Repeat each line of the material below exactly as it appears, minus any pictures.
BEGIN DATA EXTRACT
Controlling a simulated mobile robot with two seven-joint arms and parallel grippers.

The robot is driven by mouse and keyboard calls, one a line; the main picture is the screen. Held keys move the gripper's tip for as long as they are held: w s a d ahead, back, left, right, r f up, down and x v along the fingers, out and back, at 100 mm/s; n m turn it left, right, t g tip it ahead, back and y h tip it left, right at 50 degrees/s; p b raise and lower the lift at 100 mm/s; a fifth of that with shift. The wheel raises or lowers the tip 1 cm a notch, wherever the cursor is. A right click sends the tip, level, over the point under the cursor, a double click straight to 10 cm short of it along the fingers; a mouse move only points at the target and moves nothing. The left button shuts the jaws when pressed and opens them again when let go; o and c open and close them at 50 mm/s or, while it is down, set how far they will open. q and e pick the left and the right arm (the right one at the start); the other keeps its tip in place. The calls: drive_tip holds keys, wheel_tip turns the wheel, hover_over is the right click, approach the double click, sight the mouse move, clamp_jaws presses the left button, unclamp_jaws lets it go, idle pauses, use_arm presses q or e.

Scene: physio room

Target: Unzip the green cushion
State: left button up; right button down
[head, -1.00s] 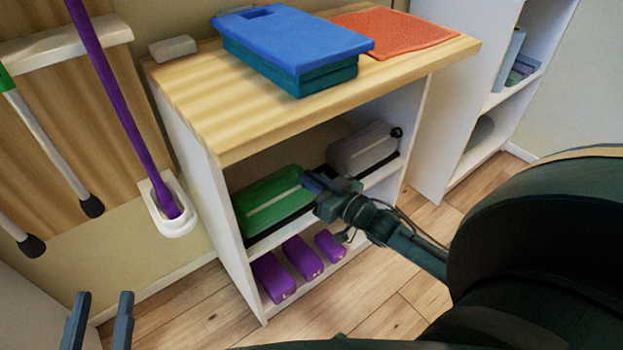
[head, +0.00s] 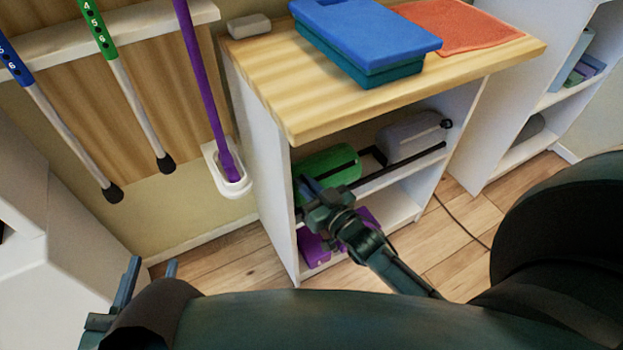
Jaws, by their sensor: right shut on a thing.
END DATA EXTRACT
FULL RESPONSE:
Controlling a simulated mobile robot with two seven-joint arms and parallel grippers.

The robot is driven by mouse and keyboard calls, one a line; the main picture is the screen. Held keys move the gripper's tip for as long as they are held: w s a d ahead, back, left, right, r f up, down and x v along the fingers, out and back, at 100 mm/s; n m turn it left, right, t g tip it ahead, back and y h tip it left, right at 50 degrees/s; p b raise and lower the lift at 100 mm/s; a fifth of that with shift. The wheel raises or lowers the tip 1 cm a notch, wherever the cursor is. A right click sends the tip, level, over the point under the cursor, a double click straight to 10 cm short of it along the fingers; a mouse move only points at the target and moves nothing. The left button shuts the jaws when pressed and opens them again when let go; o and c open and close them at 50 mm/s or, while it is down, set how far they will open. q and e pick the left and the right arm (the right one at the start); the other keeps its tip in place. The calls: drive_tip holds keys, wheel_tip turns the wheel, hover_over is the right click, approach the double click, sight the mouse move, clamp_jaws presses the left button, unclamp_jaws lets it go, idle pauses, use_arm presses q or e.

Scene: physio room

Target: Unzip the green cushion
State: left button up; right button down
[head, -1.00s] 
[head, +0.00s] 
Jaws, by their sensor: right shut on a thing.

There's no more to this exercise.